Given instruction — Only the lines from the one containing "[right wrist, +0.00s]" through the one containing "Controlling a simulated" should be output, both ends included and exactly as they appear, minus any pictures.
++++ Material
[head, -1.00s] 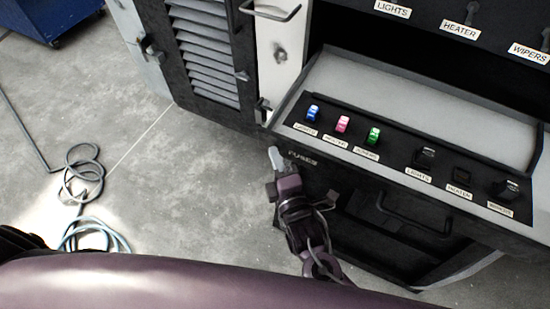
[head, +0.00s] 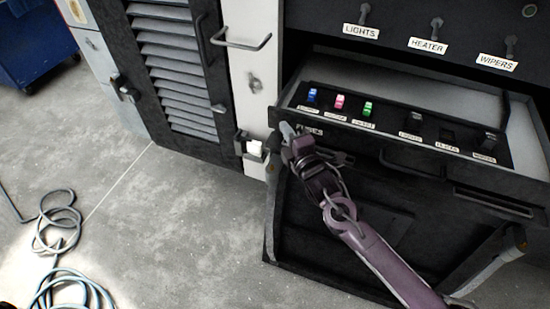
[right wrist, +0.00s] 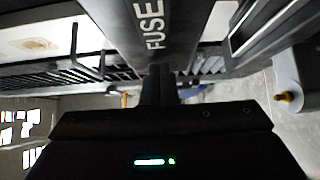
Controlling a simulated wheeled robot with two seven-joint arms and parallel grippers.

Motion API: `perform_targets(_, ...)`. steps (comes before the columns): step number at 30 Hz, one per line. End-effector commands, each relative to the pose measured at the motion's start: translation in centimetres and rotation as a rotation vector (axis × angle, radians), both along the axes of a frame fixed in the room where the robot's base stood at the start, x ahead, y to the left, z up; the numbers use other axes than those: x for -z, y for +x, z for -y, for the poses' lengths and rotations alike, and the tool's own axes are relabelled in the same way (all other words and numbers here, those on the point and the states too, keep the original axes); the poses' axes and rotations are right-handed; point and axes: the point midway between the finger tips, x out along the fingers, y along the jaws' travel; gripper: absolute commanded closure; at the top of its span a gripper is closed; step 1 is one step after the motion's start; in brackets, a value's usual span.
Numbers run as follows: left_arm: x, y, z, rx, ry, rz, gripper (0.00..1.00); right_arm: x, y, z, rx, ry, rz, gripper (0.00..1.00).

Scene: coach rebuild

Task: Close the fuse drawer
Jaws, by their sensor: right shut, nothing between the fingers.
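The fuse drawer (head: 432,162) is part way out of the dark cabinet at the right of the head view. Its front carries the word FUSES at the left end and a bar handle (head: 411,166). Blue, pink and green fuses (head: 339,102) and several dark ones stand in it above labels. My right gripper (head: 287,132) is shut and empty, its tip at the left end of the drawer front beside the word. In the right wrist view the drawer front (right wrist: 155,25) is right ahead of the fingers (right wrist: 158,88). My left gripper is out of view.
Labelled switches (head: 436,30) sit on the panel above the drawer. A louvred door (head: 180,75) and a white post with a handle (head: 240,42) stand to the left. A hose (head: 60,225) lies on the open floor, and a blue bin (head: 35,45) stands far left.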

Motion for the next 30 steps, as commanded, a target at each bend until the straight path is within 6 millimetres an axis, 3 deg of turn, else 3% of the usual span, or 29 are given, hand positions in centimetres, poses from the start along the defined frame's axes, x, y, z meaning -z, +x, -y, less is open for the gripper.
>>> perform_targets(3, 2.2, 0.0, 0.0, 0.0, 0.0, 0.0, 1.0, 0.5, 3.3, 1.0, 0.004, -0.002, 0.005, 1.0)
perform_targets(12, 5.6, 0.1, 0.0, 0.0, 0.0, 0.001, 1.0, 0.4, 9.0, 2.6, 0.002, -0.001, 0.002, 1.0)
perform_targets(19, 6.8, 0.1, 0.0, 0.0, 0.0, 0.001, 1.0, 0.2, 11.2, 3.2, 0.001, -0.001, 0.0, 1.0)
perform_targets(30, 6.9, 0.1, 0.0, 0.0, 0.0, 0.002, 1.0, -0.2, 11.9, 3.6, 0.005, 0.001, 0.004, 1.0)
++++++++
In response —
[right wrist, +0.00s] 
Controlling a simulated wheeled robot with two seven-joint arms and parallel grippers.

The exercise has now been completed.